Nel passato, quando le cose si mettevano male, e quindi quando le borse cadevano, il franco svizzero e lo yen si rafforzavano. Ora accade che si rafforzi anche il dollaro. La cosa non si spiega facilmente. Il franco svizzero e lo yen sono monete di paesi in avanzo di bilancio con l’estero, dunque esportatori netti di capitali. Segue che quando si ha crisi ne esportano meno, e in ogni caso, non dovendoli importare, sono poco vulnerabili. Gli Stati Uniti sono, invece, un paese deficitario con l’estero, un paese che deve importare molti capitali. Tale condizione di paese deficitario è lenita dal privilegio di emettere il debito, comprato dagli altri, nella propria moneta. Insomma, non è facile capire perché il dollaro si sia rafforzato.

Una spiegazione può essere quella proposta da Stefan Karlsson, un economista svedese.
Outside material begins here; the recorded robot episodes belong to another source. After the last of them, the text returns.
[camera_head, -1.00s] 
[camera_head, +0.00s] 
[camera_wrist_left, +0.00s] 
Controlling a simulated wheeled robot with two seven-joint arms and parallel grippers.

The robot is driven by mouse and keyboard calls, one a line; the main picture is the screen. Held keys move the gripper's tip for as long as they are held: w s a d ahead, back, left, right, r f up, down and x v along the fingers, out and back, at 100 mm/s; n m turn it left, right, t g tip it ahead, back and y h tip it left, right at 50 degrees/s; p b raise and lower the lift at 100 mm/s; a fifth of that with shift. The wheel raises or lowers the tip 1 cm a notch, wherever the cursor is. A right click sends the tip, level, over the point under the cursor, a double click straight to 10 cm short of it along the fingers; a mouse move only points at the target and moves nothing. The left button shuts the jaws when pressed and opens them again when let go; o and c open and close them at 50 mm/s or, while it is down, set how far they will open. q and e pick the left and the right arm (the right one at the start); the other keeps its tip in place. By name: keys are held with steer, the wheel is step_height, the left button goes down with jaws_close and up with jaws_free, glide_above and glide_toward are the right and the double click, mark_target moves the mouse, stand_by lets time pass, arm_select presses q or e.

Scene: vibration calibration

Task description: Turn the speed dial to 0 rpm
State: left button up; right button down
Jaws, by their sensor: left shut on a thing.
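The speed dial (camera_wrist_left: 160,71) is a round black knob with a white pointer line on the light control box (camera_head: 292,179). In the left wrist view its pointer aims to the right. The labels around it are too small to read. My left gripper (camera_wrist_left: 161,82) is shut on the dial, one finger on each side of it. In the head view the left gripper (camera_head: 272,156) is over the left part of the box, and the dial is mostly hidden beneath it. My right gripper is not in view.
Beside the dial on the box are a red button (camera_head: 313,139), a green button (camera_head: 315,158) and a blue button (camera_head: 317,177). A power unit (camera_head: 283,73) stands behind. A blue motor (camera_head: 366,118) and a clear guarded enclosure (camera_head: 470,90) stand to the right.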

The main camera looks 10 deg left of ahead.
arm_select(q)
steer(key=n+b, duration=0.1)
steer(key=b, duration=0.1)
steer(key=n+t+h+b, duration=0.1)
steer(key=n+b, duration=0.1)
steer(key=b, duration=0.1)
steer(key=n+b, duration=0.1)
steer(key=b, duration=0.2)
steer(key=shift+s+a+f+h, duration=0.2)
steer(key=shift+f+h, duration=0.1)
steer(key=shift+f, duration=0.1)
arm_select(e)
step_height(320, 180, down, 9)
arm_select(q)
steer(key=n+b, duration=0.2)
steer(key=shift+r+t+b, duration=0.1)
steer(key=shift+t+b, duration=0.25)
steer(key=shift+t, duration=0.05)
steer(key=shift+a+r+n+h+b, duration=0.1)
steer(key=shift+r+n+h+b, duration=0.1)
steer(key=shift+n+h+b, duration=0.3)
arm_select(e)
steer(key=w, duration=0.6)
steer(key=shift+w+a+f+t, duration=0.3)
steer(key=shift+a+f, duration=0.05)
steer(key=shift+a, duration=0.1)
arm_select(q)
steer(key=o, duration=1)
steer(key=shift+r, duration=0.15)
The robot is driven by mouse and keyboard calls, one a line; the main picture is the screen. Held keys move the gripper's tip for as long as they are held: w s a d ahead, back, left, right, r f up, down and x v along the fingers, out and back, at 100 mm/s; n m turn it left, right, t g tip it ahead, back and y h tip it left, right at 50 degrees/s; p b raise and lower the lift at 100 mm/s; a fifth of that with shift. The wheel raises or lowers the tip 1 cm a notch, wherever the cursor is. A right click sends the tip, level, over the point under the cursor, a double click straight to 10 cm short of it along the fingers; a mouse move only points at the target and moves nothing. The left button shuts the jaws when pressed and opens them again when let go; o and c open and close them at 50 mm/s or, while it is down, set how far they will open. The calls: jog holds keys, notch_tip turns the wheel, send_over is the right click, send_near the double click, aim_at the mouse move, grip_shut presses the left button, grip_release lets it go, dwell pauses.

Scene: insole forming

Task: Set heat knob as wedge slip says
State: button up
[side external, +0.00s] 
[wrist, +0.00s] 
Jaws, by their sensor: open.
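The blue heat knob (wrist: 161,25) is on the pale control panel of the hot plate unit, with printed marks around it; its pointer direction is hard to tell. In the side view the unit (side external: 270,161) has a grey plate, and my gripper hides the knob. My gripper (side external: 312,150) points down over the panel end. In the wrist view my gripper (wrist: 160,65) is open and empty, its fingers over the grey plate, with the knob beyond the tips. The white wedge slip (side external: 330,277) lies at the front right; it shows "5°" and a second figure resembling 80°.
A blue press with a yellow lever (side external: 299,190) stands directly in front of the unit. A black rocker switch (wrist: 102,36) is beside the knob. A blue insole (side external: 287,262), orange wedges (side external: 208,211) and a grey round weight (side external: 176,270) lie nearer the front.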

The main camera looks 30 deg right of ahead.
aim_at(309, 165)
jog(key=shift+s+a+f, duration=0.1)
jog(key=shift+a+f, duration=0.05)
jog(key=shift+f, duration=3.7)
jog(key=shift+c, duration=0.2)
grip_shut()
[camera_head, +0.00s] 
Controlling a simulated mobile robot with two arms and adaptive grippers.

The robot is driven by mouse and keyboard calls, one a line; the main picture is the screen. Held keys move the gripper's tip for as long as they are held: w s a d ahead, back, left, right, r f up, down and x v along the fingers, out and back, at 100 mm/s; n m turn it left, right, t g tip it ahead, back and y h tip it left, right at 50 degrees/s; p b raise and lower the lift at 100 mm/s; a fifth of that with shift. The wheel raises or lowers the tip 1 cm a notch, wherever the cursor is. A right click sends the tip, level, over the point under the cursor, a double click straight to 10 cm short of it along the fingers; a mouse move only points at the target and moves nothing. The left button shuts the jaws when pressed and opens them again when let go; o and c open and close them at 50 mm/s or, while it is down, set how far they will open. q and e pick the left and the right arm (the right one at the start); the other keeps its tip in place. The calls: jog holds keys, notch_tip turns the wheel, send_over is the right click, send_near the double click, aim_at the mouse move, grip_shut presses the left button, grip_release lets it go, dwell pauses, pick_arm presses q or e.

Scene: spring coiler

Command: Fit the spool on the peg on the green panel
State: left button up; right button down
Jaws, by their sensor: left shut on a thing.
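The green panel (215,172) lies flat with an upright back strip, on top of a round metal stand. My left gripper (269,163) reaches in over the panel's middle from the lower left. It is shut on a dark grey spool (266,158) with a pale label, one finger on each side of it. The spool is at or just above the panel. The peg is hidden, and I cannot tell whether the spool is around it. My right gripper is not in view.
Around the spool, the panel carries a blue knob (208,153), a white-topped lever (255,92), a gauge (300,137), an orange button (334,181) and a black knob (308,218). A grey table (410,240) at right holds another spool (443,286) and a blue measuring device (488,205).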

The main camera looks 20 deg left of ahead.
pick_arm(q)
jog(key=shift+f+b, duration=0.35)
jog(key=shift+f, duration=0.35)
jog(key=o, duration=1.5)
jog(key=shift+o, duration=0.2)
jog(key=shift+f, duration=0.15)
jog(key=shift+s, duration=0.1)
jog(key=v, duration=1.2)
La prima premessa si basa su due evidenze empiriche e un assunto logico. Le evidenze sono: 1) i tassi d’interesse scendono quando le borse flettono (e le borse flettono quando sospettano una recessione, quindi quando anticipano una politica monetaria lasca); 2) la Svizzera e il Giappone hanno tassi d’interesse vicini allo zero. Entrambe le evidenze non sono che la registrazione di quanto accaduto nel 2007 e nel 2008. Infine – ecco l’assunto logico – i tassi d’interesse nominali non possono andare sotto lo zero. La prima conclusione che si può ricavare dalla premessa è che, quando le borse cadono, i tassi d’interesse iniziano a convergere: i più alti cominciano a scendere, e, scendendo, si avvicinano ai più bassi, i quali, se prossimi allo zero, non possono scendere.

La seconda premessa è che, se ha tassi maggiori, una valuta è relativamente più attraente di una con tassi minori (se la variazione del cambio non elimina la differenza fra i tassi). Se i tassi convergono, non si ha più una valuta chiaramente più attraente (la valuta con i tassi prossimi allo zero non può diventare, se tutti i tassi scendono, meno attraente, e quindi diventa relativamente più attraente). Chi, come un investitore giapponese, o chi, come un investitore che si indebita in Giappone, le comprava prima, perché rendevano di più, smette di comprare. I paesi che avevano un cambio forte perché pagavano tassi d’interesse elevati cominciano ad avere un cambio che si indebolisce. Ed ecco la seconda conclusione: quando le borse cadono, un paese a tassi alti (come la Gran Bretagna) vede la propria moneta cadere in rapporto a un altro paese, anch'esso con borsa in caduta, ma con tassi bassissimi (come il Giappone).

Il meccanismo spiega il comportamento del dollaro, che si era indebolito nel 2007 e nel 2008, quando gli Stati Uniti avevano iniziato ad abbassare i tassi – allora al 5,25% – mentre gli altri paesi, fra cui quelli dell’euro, non li seguivano. Poi, quando gli altri paesi hanno cominciato a seguirli, i tassi d’interesse statunitensi erano diventati ancora più bassi. Con i tassi europei in discesa e quelli statunitensi prossimi allo zero, l’euro non aveva più il vantaggio sul piano del tasso d’interesse e ha cominciato a indebolirsi. Fin qui l’analisi di Karlsson, che non discute la diversificazione delle riserve dei paesi emergenti, ancora concentrate sul dollaro. Essa spiega l’effetto del carry trade: se mi aspetto una discesa dei tassi nei paesi a tassi alti, ne vendo le attività finanziarie, che ho comprato indebitandomi nei paesi con i tassi bassi. Se ho investito all’estero indebitandomi in dollari, vendo le loro attività, poi vendo la loro valuta, infine compro i dollari con cui chiudo l’esposizione bancaria. Ed ecco il dollaro che sale con violenza e in poco tempo.

Conclusione del ragionamento: a spingere negli ultimi mesi il dollaro in alto è stato il gioco dei tassi che convergono, non la fiducia nell’economia statunitense, come si legge qualche volta.